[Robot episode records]
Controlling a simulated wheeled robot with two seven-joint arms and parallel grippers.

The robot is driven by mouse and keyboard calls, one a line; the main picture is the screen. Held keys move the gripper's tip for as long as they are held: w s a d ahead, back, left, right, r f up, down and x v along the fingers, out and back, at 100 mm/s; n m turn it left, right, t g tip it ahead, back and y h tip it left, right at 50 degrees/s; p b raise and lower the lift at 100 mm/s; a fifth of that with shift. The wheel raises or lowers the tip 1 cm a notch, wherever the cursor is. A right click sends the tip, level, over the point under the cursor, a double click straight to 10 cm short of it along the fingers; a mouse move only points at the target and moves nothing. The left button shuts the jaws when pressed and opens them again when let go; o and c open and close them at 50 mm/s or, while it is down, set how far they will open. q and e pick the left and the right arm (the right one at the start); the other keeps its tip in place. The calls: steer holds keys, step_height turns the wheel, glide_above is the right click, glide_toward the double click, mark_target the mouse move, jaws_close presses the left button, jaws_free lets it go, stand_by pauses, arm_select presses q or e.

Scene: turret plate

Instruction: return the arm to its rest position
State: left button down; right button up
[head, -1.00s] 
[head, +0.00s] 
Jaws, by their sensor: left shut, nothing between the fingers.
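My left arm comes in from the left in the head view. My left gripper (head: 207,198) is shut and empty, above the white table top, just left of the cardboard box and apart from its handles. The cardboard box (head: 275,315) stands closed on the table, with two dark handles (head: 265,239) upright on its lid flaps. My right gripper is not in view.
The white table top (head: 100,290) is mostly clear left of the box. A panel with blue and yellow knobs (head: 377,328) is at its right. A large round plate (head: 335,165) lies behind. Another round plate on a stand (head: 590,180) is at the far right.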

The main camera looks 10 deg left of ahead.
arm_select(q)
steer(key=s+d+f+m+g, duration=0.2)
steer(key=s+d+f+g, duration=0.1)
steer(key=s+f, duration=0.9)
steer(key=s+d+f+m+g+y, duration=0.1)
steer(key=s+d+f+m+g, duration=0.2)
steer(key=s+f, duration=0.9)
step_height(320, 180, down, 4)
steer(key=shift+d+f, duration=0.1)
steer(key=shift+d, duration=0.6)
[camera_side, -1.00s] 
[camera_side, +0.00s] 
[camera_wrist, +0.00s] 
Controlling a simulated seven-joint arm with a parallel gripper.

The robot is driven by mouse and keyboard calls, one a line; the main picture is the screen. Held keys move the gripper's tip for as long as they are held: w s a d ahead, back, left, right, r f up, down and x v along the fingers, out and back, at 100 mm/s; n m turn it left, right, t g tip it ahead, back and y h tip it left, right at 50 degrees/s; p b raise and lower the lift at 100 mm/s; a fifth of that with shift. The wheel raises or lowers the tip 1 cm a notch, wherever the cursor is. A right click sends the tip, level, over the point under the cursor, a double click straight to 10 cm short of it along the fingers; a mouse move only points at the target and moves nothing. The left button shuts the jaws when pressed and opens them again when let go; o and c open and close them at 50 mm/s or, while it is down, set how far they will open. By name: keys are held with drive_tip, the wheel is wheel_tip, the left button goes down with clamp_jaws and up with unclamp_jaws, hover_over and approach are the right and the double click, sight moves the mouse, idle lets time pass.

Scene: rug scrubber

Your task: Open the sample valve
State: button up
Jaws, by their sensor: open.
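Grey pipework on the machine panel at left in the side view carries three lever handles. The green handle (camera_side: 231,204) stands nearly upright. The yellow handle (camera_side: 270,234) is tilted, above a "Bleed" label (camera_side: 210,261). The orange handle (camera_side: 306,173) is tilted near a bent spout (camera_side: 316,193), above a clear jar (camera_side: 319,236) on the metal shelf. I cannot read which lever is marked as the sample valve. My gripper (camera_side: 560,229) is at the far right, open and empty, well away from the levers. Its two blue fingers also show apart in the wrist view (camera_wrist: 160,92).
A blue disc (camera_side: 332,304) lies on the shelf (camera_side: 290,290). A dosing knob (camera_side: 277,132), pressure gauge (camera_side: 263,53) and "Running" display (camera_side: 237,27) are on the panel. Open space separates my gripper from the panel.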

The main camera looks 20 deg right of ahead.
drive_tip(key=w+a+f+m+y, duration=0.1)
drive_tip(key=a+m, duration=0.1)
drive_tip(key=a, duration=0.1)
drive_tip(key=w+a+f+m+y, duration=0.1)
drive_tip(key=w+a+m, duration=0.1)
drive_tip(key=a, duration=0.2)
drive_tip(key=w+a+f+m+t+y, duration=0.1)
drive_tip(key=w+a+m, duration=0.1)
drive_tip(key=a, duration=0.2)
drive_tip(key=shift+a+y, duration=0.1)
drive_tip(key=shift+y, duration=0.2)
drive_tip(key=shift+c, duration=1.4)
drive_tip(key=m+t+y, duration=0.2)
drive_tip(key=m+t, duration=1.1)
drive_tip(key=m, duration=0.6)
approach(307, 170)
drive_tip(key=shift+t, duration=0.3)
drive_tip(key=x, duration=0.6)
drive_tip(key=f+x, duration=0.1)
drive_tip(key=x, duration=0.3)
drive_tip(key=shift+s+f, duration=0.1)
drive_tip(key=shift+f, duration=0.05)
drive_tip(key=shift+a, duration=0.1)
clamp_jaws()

◆ **What you have to do**:
Word for word, write out the data.

◆ **Correct answer**:
Controlling a simulated wheeled robot with two seven-joint arms and parallel grippers.

The robot is driven by mouse and keyboard calls, one a line; the main picture is the screen. Held keys move the gripper's tip for as long as they are held: w s a d ahead, back, left, right, r f up, down and x v along the fingers, out and back, at 100 mm/s; n m turn it left, right, t g tip it ahead, back and y h tip it left, right at 50 degrees/s; p b raise and lower the lift at 100 mm/s; a fifth of that with shift. The wheel raises or lowers the tip 1 cm a notch, wherever the cursor is. A right click sends the tip, level, over the point under the cursor, a double click straight to 10 cm short of it along the fingers; a mouse move only points at the target and moves nothing. The left button shuts the jaws when pressed and opens them again when let go; o and c open and close them at 50 mm/s or, while it is down, set how far they will open. q and e pick the left and the right arm (the right one at the start); the other keeps its tip in place. The calls: steer holds keys, step_height turns the wheel, glide_above is the right click, glide_toward the double click, mark_target the mouse move, jaws_close presses the left button, jaws_free lets it go, stand_by pauses, arm_select presses q or e.

Scene: turret plate

Instruction: return the arm to its rest position
State: left button down; right button up
[head, -1.00s] 
[head, +0.00s] 
Jaws, by their sensor: left shut, nothing between the fingers.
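My left arm comes in from the left in the head view. My left gripper (head: 207,198) is shut and empty, above the white table top, just left of the cardboard box and apart from its handles. The cardboard box (head: 275,315) stands closed on the table, with two dark handles (head: 265,239) upright on its lid flaps. My right gripper is not in view.
The white table top (head: 100,290) is mostly clear left of the box. A panel with blue and yellow knobs (head: 377,328) is at its right. A large round plate (head: 335,165) lies behind. Another round plate on a stand (head: 590,180) is at the far right.

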The main camera looks 10 deg left of ahead.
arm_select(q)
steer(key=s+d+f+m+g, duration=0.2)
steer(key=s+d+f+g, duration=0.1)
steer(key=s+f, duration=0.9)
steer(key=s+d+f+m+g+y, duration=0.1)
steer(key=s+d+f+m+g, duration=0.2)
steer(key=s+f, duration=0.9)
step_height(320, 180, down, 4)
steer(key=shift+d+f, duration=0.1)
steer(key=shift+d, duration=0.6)
[camera_side, -1.00s] 
[camera_side, +0.00s] 
[camera_wrist, +0.00s] 
Controlling a simulated seven-joint arm with a parallel gripper.

The robot is driven by mouse and keyboard calls, one a line; the main picture is the screen. Held keys move the gripper's tip for as long as they are held: w s a d ahead, back, left, right, r f up, down and x v along the fingers, out and back, at 100 mm/s; n m turn it left, right, t g tip it ahead, back and y h tip it left, right at 50 degrees/s; p b raise and lower the lift at 100 mm/s; a fifth of that with shift. The wheel raises or lowers the tip 1 cm a notch, wherever the cursor is. A right click sends the tip, level, over the point under the cursor, a double click straight to 10 cm short of it along the fingers; a mouse move only points at the target and moves nothing. The left button shuts the jaws when pressed and opens them again when let go; o and c open and close them at 50 mm/s or, while it is down, set how far they will open. By name: keys are held with drive_tip, the wheel is wheel_tip, the left button goes down with clamp_jaws and up with unclamp_jaws, hover_over and approach are the right and the double click, sight moves the mouse, idle lets time pass.

Scene: rug scrubber

Your task: Open the sample valve
State: button up
Jaws, by their sensor: open.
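Grey pipework on the machine panel at left in the side view carries three lever handles. The green handle (camera_side: 231,204) stands nearly upright. The yellow handle (camera_side: 270,234) is tilted, above a "Bleed" label (camera_side: 210,261). The orange handle (camera_side: 306,173) is tilted near a bent spout (camera_side: 316,193), above a clear jar (camera_side: 319,236) on the metal shelf. I cannot read which lever is marked as the sample valve. My gripper (camera_side: 560,229) is at the far right, open and empty, well away from the levers. Its two blue fingers also show apart in the wrist view (camera_wrist: 160,92).
A blue disc (camera_side: 332,304) lies on the shelf (camera_side: 290,290). A dosing knob (camera_side: 277,132), pressure gauge (camera_side: 263,53) and "Running" display (camera_side: 237,27) are on the panel. Open space separates my gripper from the panel.

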The main camera looks 20 deg right of ahead.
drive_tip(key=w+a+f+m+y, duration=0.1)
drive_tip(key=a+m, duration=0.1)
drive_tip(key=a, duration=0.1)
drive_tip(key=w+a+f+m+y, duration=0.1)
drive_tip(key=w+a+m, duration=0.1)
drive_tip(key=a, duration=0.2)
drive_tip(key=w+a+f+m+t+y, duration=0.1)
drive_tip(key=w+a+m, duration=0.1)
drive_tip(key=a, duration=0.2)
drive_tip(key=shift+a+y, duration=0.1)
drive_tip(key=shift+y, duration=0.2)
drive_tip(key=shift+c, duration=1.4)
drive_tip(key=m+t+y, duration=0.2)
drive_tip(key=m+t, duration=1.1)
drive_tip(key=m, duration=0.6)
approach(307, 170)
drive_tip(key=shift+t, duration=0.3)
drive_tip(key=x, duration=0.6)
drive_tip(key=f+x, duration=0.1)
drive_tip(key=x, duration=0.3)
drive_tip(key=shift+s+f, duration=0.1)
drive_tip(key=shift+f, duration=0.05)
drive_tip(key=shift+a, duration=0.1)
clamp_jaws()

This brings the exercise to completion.